> _Task statement_
For the copy, please give all of the data again exactly and leave the pictures out.

─── Material provided ───

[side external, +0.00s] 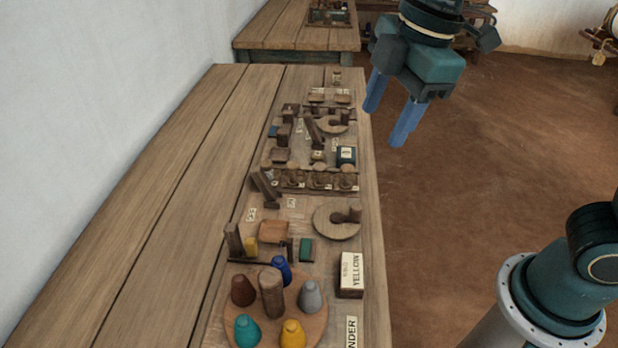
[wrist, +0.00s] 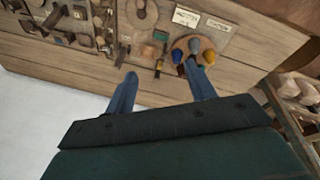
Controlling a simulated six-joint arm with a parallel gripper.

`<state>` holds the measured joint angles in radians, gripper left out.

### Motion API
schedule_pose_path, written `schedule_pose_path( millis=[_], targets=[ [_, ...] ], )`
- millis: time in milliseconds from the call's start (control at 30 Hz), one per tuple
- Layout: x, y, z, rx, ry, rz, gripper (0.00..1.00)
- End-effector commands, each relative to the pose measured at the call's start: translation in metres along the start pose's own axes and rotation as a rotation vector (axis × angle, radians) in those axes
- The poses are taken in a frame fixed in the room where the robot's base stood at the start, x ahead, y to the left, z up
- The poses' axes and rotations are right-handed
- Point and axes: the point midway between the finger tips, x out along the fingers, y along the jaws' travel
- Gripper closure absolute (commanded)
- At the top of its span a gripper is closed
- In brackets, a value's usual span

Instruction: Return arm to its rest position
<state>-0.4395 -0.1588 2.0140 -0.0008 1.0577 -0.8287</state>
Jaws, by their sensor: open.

───

> _Full output_
[side external, +0.00s] 
[wrist, +0.00s] 
Controlling a simulated six-joint arm with a parallel gripper.

`<state>` holds the measured joint angles in radians, gripper left out.

### Motion API
schedule_pose_path, written `schedule_pose_path( millis=[_], targets=[ [_, ...] ], )`
- millis: time in milliseconds from the call's start (control at 30 Hz), one per tuple
- Layout: x, y, z, rx, ry, rz, gripper (0.00..1.00)
- End-effector commands, each relative to the pose measured at the call's start: translation in metres along the start pose's own axes and rotation as a rotation vector (axis × angle, radians) in those axes
- The poses are taken in a frame fixed in the room where the robot's base stood at the start, x ahead, y to the left, z up
- The poses' axes and rotations are right-handed
- Point and axes: the point midway between the finger tips, x out along the fingers, y along the jaws' travel
- Gripper closure absolute (commanded)
- At the top of its span a gripper is closed
- In brackets, a value's usual span

Instruction: Return arm to its rest position
<state>-0.4395 -0.1588 2.0140 -0.0008 1.0577 -0.8287</state>
Jaws, by their sensor: open.

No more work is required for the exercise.